■ **WORK TO COMPLETE**:
Bring together all lines of the material below that contain the string "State".

--------

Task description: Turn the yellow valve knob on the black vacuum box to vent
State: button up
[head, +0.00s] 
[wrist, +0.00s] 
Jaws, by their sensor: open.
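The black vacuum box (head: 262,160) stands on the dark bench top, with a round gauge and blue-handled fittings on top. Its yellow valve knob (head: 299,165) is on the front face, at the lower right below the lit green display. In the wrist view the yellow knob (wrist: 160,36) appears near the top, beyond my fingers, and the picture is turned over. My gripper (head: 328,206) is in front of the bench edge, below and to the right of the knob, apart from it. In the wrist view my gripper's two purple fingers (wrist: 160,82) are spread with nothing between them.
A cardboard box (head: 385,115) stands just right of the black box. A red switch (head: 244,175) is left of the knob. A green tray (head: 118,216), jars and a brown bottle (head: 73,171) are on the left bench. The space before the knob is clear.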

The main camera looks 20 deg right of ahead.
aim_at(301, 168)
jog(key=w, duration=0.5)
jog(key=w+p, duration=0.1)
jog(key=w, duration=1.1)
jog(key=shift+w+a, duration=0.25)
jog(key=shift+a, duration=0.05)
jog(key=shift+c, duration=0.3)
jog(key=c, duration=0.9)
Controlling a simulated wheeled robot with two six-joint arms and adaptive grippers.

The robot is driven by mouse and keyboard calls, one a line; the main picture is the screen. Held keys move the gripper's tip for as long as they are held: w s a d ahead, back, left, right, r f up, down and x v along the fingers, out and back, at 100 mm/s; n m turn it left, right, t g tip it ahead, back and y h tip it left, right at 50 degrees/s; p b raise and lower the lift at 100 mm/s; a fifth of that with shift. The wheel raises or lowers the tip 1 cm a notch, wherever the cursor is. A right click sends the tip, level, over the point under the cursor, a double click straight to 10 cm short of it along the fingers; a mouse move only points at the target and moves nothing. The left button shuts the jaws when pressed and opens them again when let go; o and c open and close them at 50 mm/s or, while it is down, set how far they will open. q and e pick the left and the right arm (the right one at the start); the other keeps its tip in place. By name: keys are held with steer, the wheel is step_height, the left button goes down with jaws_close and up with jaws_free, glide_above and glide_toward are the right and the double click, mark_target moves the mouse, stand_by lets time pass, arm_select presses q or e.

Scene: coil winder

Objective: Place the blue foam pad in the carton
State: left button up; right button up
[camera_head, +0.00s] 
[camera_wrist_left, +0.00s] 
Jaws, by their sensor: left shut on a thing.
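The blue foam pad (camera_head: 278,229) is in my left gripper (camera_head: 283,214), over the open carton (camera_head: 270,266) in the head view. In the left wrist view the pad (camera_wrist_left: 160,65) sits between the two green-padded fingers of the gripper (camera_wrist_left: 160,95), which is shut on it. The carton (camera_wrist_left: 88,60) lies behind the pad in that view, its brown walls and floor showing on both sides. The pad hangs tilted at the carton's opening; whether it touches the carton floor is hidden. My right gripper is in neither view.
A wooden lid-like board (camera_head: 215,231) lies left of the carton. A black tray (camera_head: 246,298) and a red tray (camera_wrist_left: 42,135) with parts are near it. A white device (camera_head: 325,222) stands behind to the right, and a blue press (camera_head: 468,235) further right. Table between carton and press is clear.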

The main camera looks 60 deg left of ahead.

--------

■ **PROBLEM SOLUTION**:
State: button up
State: left button up; right button up

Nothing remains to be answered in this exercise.